As a new reality for the 21st century internationally is being created, US leadership is still required. The US has played an important role in defeating terrorism worldwide, and must not stop now over Iraq. US friends and allies, who are concerned with the Middle East and also face threat from groups such as ISIS, want to be assured that the US can still be relied upon. Force must be used to deal with ISIS. The Obama administration pledged that it will stand with the Iraqi people, much as it pledged to stand with the Syrian opposition, but it is unclear as to what will be seen from the US. It might act cautiously enough in response to ISIS as not to be truly effective at all in the endeavor. Perhaps an additional 21st century reality might emerge from this situation. When the US does not act, it may need to accept that other states with sufficient and effective capabilities will. Without reservations, Iran will act to secure its interests in Iraq. Conceivably, tacit cooperation with the US, as in Bosnia in 1995, and Afghanistan immediately after September 11, 2001, might be acceptable among more moderate elements of the Iranian regime, However, going it alone would undoubtedly be the preferred option by the majority of Iran’s military and security officials and hardline political and religious leaders. If that occurs, the outcome in Iraq may not be shaped to the desires of the US in the long-run. If the US ever decides on military action, it may not need to consider how it might coordinate with Iran, but rather, whether it could act effectively militarily in the midst of unilateral a intervention by Iran.

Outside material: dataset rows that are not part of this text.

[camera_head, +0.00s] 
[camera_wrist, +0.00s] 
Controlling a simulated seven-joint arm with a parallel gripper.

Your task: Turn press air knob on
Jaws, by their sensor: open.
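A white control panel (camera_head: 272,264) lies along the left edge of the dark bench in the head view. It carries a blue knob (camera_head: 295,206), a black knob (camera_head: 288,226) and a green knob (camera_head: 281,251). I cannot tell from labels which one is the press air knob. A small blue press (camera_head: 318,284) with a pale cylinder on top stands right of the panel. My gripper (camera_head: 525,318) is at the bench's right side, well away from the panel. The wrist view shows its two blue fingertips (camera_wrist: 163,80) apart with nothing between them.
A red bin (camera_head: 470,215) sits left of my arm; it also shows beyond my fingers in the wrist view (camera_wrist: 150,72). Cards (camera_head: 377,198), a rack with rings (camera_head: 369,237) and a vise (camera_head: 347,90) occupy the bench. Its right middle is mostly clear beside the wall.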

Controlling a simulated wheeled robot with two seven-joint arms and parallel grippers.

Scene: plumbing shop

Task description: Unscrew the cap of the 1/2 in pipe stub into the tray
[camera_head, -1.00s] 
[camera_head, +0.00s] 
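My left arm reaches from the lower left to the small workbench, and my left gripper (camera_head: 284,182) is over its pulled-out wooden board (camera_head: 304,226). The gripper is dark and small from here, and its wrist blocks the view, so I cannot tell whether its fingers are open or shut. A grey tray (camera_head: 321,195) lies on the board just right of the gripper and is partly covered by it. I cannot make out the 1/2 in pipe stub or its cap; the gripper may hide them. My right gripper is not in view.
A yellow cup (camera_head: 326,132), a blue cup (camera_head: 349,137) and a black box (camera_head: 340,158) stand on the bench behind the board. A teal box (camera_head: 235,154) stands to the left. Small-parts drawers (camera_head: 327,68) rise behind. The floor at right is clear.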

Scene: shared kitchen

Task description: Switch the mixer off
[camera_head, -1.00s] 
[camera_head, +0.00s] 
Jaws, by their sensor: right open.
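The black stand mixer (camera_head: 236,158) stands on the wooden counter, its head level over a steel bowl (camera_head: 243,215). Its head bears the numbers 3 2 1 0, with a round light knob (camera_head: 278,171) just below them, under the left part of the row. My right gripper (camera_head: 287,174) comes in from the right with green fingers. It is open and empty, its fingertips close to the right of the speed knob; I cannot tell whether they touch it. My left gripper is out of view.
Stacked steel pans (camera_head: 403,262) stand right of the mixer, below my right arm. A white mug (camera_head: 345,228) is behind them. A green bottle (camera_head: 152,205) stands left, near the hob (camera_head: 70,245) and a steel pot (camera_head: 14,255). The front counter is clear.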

Iran’s Response as a Regional Power

Iran’s Supreme Leader, Ayatollah Ali Khamenei, already believed that Iran was gaining power and becoming the driving force in the Middle East. Khamenei stated: “a regional power [Iran] has emerged which has not been brought to its knees despite various political, economic, security, and propaganda pressures.” Senior Military Adviser to the Supreme Leader, General (Sarlashkar) Yahya Rahim Safavi, stated on September 20, 2013, “With God’s grace, Iran’s army has transformed into a strong, experienced, and capable army twenty-five years after the [Iran-Iraq] war’s end, and is now considered a powerful army in Western Asia.” Through bold and decisive actions, Iran has sought to influence events just about everywhere in the region. On its borders, Iran has demonstrated its capability to effectively combat narcotics traffickers and rogue Islamic militant groups such as al-Qaeda and Jundallah, as well as the Peoples’ Mujahedeen, a group some Western state wile over using as a means to weaken the government in Tehran. In Iraq, Iran has trained and equipped Iraqi Shi’a militiamen and sent them into Syria to support the regime of Syrian President Bashar al-Assad. In Syria, Iran has demonstrated its capability to project power beyond its borders, deploying significant numbers of IRGC, Quds Force and regular Army forces there in support of the Assad regime. Iran has trained and equipped pro-Assad Syrian militiamen, and organized them into the National Defense Front. It has sent truckloads of arms and equipment through Iraq to support the Syrian Armed Forces in 2013. An air corridor over Iraq has also emerged as a major supply route for Iran to send weapons, including rockets, anti-tank missiles, mortars, and rocket propelled grenades to Assad. Iran has also armed, equipped, and enabled Hezbollah to join the fight in Syria. Further, Iran has facilitated the deployment of Iraqi Shi’a militiamen trained by the Quds Force to Damascus. To further supplement the Syrian Armed Forces, hundreds of Shi’a, among the Arabs in Yemen and Pashtun in Afghanistan, have been recruited for combat duty in Syria. In Yemen, Iran’s Quds Force has supplied arms to Houthi rebels fighting government forces in the northern part of the country. In Bahrain, Iran has capitalized on ties established with Shi’a groups calling themselves the Bahraini Rebellion Movement. Trained mostly in Iran, some groups have carried out small-scale attacks on police.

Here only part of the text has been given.